> _GOAL_: Write out, character for character, the line containing "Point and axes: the" and all lines after it up to the end of the listing.

> _RECORDED DATA_:
[Start]

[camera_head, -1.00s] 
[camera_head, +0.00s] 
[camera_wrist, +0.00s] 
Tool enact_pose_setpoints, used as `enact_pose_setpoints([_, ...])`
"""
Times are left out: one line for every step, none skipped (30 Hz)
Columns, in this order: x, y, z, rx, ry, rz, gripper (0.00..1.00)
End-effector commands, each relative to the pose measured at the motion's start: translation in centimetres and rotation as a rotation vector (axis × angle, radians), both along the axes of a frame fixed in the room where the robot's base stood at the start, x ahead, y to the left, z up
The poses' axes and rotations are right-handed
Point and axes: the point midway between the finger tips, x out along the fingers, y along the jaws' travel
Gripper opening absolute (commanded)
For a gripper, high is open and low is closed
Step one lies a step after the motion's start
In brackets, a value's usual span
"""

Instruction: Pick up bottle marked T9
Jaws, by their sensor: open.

[End]

> _TASK ANSWER_:
Point and axes: the point midway between the finger tips, x out along the fingers, y along the jaws' travel
Gripper opening absolute (commanded)
For a gripper, high is open and low is closed
Step one lies a step after the motion's start
In brackets, a value's usual span
"""

Instruction: Pick up bottle marked T9
Jaws, by their sensor: open.

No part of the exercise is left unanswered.